3. While candidates remain: a. For each candidate, for each orientation (forward/reversed), find the point in the entire output path history closest to the candidate’s entry point. b. Pick the combination with the smallest distance. c. Retrace backward through the drawn path to the closest history point (these segments follow already-drawn grooves – invisible in sand). d. Emit the chosen contour’s points (reversed if needed).

Any previously visited point is reachable at zero visible cost. This means the algorithm can exploit proximity to points visited many contours ago, which the separate optimize-then-join approach cannot.

Performance: Brute-force O(N^2 x M) where N = contour count, M = avg points per contour. For typical images (~200 contours, ~50 pts each) this is ~2x10^8 distance computations. Spatial indexing can be added later for complex images.

Tradeoffs: Longer total path length but significantly fewer visible artifacts. Integrated ordering eliminates the structural limitation where optimization ignores backtracking capability.

EdgeAwareRouting (future)

Route connecting segments along edges from the Canny output, so connections follow features in the image and blend in visually.

Tradeoffs: Connections look intentional. Requires pathfinding (A* or similar) on the edge map. Significantly more complex.

Spiral (future, polar tables only)

For .thr output on circular tables, connect via short spiral arcs in polar coordinate space. Spirals are the natural visual language of polar sand tables.
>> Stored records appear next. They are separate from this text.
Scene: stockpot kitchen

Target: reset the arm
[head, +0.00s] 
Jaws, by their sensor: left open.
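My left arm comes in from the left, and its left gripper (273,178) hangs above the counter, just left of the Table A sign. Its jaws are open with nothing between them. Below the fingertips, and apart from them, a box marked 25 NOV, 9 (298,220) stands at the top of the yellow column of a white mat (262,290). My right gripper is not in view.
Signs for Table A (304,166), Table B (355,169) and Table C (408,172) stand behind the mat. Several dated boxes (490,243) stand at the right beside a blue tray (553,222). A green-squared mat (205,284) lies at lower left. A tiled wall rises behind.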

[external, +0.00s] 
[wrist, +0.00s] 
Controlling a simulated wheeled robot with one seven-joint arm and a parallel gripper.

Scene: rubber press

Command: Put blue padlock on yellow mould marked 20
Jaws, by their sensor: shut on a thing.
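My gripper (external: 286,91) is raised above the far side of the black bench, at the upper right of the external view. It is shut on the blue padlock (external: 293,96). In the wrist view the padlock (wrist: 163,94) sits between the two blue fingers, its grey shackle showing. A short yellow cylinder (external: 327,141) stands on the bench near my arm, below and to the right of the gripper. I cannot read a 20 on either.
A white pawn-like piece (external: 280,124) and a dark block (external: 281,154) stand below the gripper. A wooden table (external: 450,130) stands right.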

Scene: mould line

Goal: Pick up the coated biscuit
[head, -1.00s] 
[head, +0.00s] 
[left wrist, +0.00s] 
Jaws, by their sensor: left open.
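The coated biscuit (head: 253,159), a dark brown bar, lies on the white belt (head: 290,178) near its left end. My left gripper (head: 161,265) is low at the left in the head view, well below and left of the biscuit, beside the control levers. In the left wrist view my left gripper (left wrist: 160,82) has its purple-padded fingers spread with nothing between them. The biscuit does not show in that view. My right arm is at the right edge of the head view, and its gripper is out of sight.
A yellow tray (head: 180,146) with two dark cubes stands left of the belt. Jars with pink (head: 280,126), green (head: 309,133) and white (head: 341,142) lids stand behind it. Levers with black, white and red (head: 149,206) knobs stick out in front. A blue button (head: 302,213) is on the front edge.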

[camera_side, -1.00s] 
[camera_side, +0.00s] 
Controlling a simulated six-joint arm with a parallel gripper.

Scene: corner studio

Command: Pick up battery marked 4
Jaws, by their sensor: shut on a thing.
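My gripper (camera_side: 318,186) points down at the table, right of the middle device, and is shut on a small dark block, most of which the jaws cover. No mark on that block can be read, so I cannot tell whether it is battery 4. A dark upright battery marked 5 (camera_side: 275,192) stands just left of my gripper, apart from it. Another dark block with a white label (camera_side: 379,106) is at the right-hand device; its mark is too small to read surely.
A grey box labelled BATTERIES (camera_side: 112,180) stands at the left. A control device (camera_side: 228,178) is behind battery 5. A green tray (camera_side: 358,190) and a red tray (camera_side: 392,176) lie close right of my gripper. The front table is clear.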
Tradeoffs: Only applicable to polar output formats. Requires theta-rho space path planning.

9. Invert (Optional)

By default, edges (high contrast boundaries) are traced. Inversion swaps the binary edge map so dark regions are traced instead of light-to-dark transitions.

User parameter: invert (bool, default: false)
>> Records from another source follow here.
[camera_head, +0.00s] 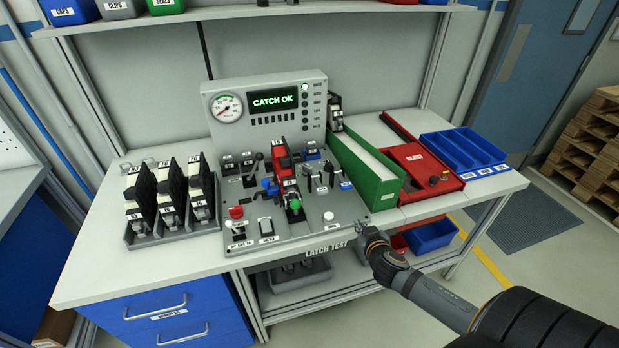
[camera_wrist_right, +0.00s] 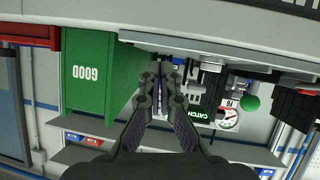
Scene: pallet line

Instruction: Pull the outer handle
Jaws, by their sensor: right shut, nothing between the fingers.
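The latch test fixture (camera_head: 315,226) stands on the bench, with a latch in a red clamp (camera_head: 286,165) at its middle. A green knob (camera_head: 294,204) is in front of the clamp. Small levers with labels too small to read stand to its right, among them a pale-ended lever (camera_head: 308,178); I cannot tell which is the outer handle. My right gripper (camera_head: 361,229) is at the fixture's front right corner, shut and empty. In the wrist view its fingers (camera_wrist_right: 161,82) are together, with the levers (camera_wrist_right: 209,68) beside them. My left gripper is out of view.
A display (camera_head: 272,100) reads "CATCH OK", beside a gauge (camera_head: 227,107). Several latches stand in a rack (camera_head: 146,237) at left. A green GOOD box (camera_head: 380,193), a red REJECT box (camera_head: 428,180) and blue trays (camera_head: 463,150) are at right. A shelf runs above.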

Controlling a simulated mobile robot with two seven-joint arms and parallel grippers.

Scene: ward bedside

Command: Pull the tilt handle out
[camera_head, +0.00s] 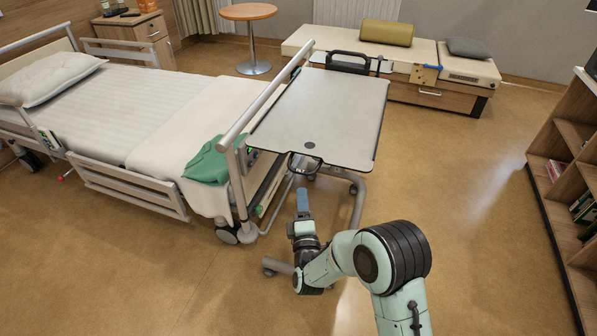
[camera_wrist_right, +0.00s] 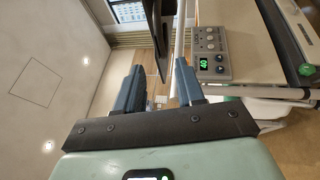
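The overbed table (camera_head: 325,112) stands beside the bed's foot end, its pale top level or nearly so. A dark loop-shaped handle (camera_head: 304,164), likely the tilt handle, sits under the table's near edge. My right gripper (camera_head: 303,193) is just below and in front of that handle, apart from it as far as I can tell. In the right wrist view its two blue fingers (camera_wrist_right: 157,86) are spread, with nothing clearly held between them. A dark upright strip (camera_wrist_right: 158,35), perhaps the table edge, shows beyond the fingertips. The handle is not clear there. My left gripper is out of view.
The bed's foot rail (camera_head: 262,100) runs close along the table's left side. A green cloth (camera_head: 207,163) hangs by it. A control panel (camera_wrist_right: 211,55) is near the right finger. Shelves (camera_head: 565,165) stand far right; the floor between is free.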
User-Tunable Parameters Summary

Performance Considerations

WASM Constraints

• Single-threaded execution (no rayon)
• No SIMD by default (though wasm32-simd128 is available in modern browsers)
• Gaussian blur + Canny on a 2MP (1920x1080) image: estimated 100-500ms depending on kernel size and browser
• Contour tracing is O(n) in edge pixels, generally fast
• Memory: a 2MP RGBA image is ~8MB; grayscale ~2MB

Mitigation Strategies

• Process on the main thread for MVP (with a loading indicator)
• Consider downsampling large images (>4MP) before processing
• Move to web workers if UI blocking proves unacceptable
• Enable wasm32-simd128 target feature for SIMD acceleration:

# .cargo/config.toml
[target.wasm32-unknown-unknown]
rustflags = ["-C", "target-feature=+simd128"]

Prior Art

• Image2Sand – JavaScript web tool using OpenCV.js for Canny + findContours + approxPolyDP. Uses nearest-neighbor TSP for path optimization. Outputs polar coordinates for CrunchLabs Sand Garden (different format than .thr).
• Sandify – Algorithmic pattern generator (not image converter), exports .thr and .gcode.
• fly115/Image2Sand – Excel macro version, exports .gcode and .thr.

Output Formats

All exports derive from the internal Vec<Polyline> representation. Each serializer is a pure function in the mujou-export crate (core layer, no I/O).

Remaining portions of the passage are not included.